Diversos personagens me marcaram durante a leitura, mas preciso destacar Bruna, ervanária da Clareira do Lenhador e professora de Leesha. Além de garantir momentos hilários, a personagem nos faz refletir sobre a forma como julgamos o próximo e como deixamos certos conceitos morais, mas principalmente religiosos e patriarcais ditarem os rumos de nossa sexualidade, principalmente a feminina. O próprio Arlen é uma personagem que se mostra feminista em diversas situações, especialmente durante sua estadia em Krasia, o que me fez gostar dele um pouco mais.
A construção de mundo é perfeita, descritiva sem ser cansativa, e os diálogos muito bem construídos. Apesar de estranhar nos primeiros capítulos a forma como as crianças falam, tive de abrir a minha mente e levar em consideração que apesar da pouca idade, essas pequenas pessoas já viram muito coisa e são criados para se tornar independentes muito cedo, então comecei a entender o porquê de apesar de serem crianças, não serem personagens infantis.
Nossos protagonistas são assolados quando seus lares sofrem ataques dos demônios, muitas perdas, sejam das vidas de pessoas queridas ou da inocência com relação aos que os cercam, irão ajudar a traçar seus caminhos. Arlen deixa o lar e o futuro como fazendeiro para se tornar aprendiz de mensageiro, Leesha irá se tornar aprendiz de ervanária, e Rojer, aprendiz de menestrel. Essas três profissões são de extrema importância neste mundo, pois a única forma de comunicação é através dos mensageiros, que dormem muitas vezes ao ar livre durante a noite para chegar a cidades distantes e levar mensagens e fazer comércio de alimentos e outros produtos, as ervanárias são curandeiras e parteiras, e os menestréis, trazem um pouco de alegria e distração dos problemas, pois são artistas que contam histórias, tocam músicas e divertem as pessoas de diversas formas.
Quando o caminho dos três finalmente se cruza, foi no momento de maior tristeza para mim no livro. Chorei e tive que tomar um tempo para retomar a leitura, pois como já acontece na parte final da história deste primeiro volume, eu já estava me sentindo muito próxima das personagens. Neste momento também começa a ser traçado o novo caminho que se mostra para os três, que parece já estar claro, mas a reunião de suas forças traz novas possibilidades e novas formas de lutar contra os terraítas e ajudar realmente a humanidade. É bacana ver que além do sofrimento, o grupo passa a compartilhar a fé em derrotar estes seres malignos, não confiando em um Salvador, mas na força da humanidade.

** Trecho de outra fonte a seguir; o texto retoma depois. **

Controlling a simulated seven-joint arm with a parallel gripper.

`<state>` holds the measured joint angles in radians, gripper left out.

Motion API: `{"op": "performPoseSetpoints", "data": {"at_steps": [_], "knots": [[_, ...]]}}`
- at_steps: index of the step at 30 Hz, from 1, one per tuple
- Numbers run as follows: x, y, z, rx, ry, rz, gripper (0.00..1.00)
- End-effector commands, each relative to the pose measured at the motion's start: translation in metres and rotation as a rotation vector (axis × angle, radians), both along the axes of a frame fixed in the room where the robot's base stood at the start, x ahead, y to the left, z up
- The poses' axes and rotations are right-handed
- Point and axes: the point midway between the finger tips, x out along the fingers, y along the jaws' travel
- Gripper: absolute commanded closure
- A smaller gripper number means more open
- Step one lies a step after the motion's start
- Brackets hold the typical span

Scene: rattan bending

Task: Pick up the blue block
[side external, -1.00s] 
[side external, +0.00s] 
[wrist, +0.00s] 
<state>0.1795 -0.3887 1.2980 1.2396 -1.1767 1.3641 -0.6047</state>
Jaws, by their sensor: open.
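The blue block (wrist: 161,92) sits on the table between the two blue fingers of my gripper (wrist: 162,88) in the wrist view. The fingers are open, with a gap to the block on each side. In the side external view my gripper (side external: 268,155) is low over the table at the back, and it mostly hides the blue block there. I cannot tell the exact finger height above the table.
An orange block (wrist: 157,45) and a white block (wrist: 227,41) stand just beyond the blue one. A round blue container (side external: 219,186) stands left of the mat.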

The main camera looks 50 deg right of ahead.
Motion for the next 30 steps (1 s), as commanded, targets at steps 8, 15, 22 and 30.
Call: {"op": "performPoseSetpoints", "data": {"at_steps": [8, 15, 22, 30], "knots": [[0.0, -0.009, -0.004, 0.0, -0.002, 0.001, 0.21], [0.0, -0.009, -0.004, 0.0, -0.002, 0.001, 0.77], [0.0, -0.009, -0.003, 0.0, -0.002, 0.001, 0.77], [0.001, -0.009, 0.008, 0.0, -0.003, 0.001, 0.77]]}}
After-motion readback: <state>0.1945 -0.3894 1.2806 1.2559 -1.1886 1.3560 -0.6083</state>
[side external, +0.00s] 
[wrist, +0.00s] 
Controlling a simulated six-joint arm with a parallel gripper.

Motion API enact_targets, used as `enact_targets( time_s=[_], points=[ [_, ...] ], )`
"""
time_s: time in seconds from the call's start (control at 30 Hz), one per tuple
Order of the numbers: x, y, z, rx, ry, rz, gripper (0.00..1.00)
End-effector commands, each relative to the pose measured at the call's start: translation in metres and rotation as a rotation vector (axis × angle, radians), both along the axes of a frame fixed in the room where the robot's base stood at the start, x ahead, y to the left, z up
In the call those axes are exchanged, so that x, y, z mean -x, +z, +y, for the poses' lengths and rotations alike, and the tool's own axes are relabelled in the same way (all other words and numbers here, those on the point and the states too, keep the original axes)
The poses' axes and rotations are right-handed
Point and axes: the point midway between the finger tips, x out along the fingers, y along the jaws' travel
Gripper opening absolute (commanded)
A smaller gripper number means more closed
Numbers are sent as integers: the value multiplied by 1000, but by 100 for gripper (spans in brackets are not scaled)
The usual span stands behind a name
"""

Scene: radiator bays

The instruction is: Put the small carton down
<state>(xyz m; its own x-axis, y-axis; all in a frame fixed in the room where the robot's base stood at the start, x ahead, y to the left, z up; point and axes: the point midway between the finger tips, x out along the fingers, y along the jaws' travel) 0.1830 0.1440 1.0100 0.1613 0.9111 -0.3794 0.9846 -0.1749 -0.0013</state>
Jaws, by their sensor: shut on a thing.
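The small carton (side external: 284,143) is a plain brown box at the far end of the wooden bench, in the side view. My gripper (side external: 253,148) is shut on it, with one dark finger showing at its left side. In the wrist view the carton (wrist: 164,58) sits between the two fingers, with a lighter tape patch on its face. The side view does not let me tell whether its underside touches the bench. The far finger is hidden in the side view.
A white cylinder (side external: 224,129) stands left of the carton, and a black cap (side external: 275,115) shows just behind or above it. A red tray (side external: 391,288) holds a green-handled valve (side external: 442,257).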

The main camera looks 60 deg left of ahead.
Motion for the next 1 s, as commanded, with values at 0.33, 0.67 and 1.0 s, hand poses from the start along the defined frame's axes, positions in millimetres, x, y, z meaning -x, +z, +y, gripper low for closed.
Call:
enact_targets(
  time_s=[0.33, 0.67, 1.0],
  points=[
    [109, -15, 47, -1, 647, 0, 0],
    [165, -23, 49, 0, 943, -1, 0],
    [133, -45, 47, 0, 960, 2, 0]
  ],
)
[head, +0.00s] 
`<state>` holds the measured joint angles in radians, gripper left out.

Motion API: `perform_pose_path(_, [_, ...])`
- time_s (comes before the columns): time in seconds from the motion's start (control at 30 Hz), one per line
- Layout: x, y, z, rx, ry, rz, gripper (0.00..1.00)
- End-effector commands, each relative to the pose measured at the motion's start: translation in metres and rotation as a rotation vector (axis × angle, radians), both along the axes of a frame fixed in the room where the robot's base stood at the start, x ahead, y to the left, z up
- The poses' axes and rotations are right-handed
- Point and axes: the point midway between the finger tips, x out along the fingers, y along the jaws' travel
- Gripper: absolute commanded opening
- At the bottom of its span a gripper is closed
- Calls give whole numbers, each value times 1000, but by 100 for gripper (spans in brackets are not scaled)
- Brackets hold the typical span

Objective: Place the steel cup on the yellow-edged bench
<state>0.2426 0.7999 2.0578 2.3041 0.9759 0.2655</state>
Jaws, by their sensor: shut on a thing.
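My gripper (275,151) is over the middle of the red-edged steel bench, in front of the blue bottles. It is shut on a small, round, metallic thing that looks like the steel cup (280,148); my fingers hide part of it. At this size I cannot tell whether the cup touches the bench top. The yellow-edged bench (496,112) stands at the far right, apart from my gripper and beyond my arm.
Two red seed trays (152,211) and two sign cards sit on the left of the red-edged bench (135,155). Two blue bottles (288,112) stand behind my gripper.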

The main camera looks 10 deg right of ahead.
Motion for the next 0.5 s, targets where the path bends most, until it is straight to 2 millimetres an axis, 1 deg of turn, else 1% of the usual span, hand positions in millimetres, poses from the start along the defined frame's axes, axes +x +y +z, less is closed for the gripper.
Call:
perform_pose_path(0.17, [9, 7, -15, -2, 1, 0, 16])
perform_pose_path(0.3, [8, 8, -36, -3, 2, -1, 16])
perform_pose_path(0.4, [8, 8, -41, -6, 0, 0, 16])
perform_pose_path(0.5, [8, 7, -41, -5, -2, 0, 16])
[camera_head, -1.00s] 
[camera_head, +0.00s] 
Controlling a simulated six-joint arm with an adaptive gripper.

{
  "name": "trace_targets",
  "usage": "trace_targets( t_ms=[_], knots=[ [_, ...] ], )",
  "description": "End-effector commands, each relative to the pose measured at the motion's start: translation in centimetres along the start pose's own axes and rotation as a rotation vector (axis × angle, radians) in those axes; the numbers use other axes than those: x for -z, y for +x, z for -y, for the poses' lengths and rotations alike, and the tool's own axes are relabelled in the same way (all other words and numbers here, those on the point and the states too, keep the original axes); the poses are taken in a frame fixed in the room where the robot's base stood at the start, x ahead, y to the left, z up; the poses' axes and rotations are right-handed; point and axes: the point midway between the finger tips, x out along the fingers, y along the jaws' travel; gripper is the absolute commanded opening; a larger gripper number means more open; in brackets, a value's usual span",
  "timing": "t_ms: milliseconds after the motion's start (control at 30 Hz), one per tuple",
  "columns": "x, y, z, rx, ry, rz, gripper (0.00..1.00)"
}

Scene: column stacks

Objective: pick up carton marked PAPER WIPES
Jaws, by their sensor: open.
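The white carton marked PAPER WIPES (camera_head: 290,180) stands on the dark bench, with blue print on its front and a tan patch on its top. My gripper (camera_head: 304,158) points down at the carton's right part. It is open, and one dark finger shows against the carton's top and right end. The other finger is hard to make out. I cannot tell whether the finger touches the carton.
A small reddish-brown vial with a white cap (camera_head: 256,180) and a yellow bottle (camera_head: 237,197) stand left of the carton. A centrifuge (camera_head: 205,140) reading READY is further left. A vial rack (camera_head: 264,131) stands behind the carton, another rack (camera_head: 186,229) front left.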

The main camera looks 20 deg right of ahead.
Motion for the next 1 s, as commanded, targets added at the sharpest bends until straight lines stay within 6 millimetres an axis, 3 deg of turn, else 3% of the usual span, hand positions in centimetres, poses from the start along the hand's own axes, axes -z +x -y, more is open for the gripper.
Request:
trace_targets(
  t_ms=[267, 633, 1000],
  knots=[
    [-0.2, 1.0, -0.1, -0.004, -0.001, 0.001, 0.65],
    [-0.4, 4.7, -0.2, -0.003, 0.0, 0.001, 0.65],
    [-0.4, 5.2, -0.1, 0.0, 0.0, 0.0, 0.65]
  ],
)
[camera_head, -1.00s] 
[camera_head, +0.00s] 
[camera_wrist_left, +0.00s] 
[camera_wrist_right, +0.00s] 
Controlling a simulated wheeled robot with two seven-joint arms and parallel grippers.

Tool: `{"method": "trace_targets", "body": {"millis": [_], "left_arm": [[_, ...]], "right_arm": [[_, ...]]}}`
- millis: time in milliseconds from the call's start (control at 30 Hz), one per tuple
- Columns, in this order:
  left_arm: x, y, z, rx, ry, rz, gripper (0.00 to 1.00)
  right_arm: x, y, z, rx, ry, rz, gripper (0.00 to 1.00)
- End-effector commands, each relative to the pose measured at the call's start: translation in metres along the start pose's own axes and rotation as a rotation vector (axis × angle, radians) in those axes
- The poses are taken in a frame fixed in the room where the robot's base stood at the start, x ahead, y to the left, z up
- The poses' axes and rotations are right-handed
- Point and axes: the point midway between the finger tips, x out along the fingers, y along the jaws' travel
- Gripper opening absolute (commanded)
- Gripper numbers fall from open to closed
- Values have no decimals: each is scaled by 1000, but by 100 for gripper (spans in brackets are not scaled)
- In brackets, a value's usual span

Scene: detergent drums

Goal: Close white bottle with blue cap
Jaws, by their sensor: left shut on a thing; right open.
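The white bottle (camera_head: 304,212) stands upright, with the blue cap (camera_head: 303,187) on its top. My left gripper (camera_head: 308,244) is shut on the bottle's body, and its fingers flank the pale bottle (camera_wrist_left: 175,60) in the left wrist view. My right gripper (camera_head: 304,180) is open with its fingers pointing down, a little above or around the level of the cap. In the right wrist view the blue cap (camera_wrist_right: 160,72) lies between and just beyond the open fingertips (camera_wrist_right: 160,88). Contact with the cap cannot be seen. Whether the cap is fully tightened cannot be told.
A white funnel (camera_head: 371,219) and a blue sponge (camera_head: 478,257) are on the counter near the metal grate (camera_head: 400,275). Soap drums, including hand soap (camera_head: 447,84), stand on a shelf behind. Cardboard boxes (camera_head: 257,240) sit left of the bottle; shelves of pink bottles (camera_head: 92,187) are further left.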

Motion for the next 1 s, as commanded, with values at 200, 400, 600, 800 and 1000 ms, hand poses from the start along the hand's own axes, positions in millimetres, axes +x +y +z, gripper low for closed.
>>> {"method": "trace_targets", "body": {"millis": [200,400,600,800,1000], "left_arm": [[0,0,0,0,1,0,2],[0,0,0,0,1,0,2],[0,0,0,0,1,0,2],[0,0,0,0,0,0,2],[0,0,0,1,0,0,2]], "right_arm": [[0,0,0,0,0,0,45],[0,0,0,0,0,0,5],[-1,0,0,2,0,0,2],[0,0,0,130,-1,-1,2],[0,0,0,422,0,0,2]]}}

O Protegido foi mais que uma simples leitura para mim, foi uma experiência, o tipo de livro que mais me motiva a entender as entrelinhas e buscar realmente a entender as ações e palavras das personagens, mas também consegue entreter de forma mais do que satisfatória. Se a história virar filme, torço para ser uma adaptação bem fiel e bem produzida, pois este livro merece.